Amotekun has taken such self-help outfits inevitably to the next and higher level. It is a fact hidden in plain sight that if the police were able to cope with the security situation, we would not have the military out everywhere doing what the civil force is to supposed to do.

I admit that the resort to these self-help measures by the states could become unwieldy and probably defeat their own purpose. But it is an option forced on them. The challenge is to manage them properly such that they achieve the primary objectives of the founding fathers. It should be possible for the AGF to explore ways and means of co-operating with the states to ensure that their security outfits do not work at cross purposes with the federal authorities.

I welcome this initiative by the South-West state governors. It has two major attractions for me. One, it confronts the unworkability of the current security set up in the country and should force the federal and state governments to the table to collectively tackle the security challenges and give us back our country. Two, the states can properly own their security within the larger context of national security and without prejudice to the responsibilities imposed on the federal government in the exclusive legislative list. It is right and proper to task the state governors with their internal security. A state governor should be the chief security officer of his state in law and in fact.

The self-help state security outfits may be a small step but they are vital in the necessary process of limiting the exclusive legislative list.
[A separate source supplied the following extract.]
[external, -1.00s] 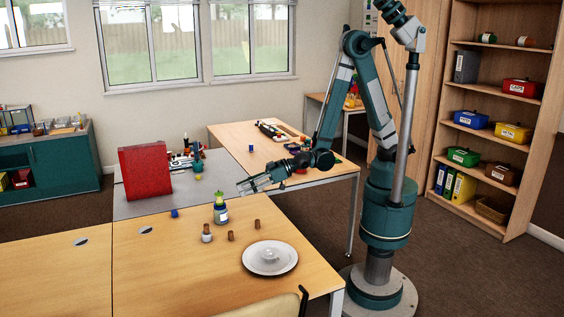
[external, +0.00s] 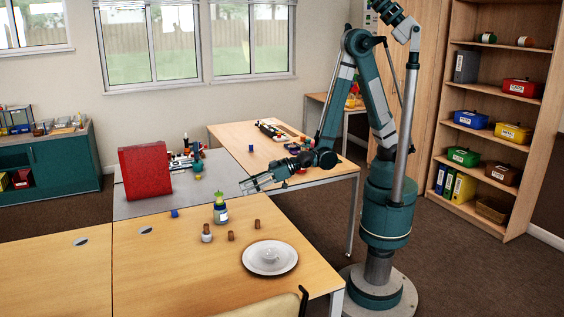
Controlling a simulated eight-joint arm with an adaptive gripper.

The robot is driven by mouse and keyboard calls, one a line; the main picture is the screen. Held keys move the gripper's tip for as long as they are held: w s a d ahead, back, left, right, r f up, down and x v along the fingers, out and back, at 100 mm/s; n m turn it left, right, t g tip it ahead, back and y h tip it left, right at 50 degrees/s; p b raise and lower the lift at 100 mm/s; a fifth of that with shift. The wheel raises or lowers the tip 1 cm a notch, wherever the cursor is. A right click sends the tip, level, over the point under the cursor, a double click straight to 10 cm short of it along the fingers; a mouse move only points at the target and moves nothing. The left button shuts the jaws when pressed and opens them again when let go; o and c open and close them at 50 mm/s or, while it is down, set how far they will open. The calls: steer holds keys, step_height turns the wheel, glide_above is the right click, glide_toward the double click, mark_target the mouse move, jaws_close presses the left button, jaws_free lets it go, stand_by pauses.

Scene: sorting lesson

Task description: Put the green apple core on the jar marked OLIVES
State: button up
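My gripper (external: 243,188) is above the near right part of the tables, with two light fingers apart and nothing visible between them. A jar with a pale label (external: 221,215) stands upright on the wooden table, below and left of my gripper. A green thing (external: 219,197) is at its top; I cannot tell whether it is the apple core or a lid. A smaller jar (external: 207,238) with a brown top stands in front of it. The labels are too small to read, so I cannot tell which jar is marked OLIVES.
Two small brown pieces (external: 230,236) (external: 257,224) stand near the jars. A white plate (external: 251,267) with a pale cup-like item lies at the front right. A blue piece (external: 174,213) and a red box (external: 145,172) are to the left.

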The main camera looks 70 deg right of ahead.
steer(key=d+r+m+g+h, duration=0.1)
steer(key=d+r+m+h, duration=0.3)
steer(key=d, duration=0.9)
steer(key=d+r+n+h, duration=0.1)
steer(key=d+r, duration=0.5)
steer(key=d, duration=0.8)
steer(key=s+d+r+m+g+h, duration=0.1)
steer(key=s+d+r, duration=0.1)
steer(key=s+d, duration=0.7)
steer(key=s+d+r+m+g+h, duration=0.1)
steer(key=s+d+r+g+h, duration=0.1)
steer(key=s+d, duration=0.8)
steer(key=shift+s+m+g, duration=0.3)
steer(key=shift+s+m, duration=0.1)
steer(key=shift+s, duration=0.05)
Since the advent of military rule, the federal government has grabbed more and more powers and effectively disempowered the states. Our centralised federalism or what my good friend, Professor Isawa Elaigwu, aptly described as military federalism, is anathema to the letter and the spirit of federalism. I have said this times without number but it bears repeating. It fosters total dependence of the states on the federal government. It makes the federal more powerful and overbearing than it ought to be in a federal system. It is time we dismantled it to free out federal system from the military command structure imposed on it by the military.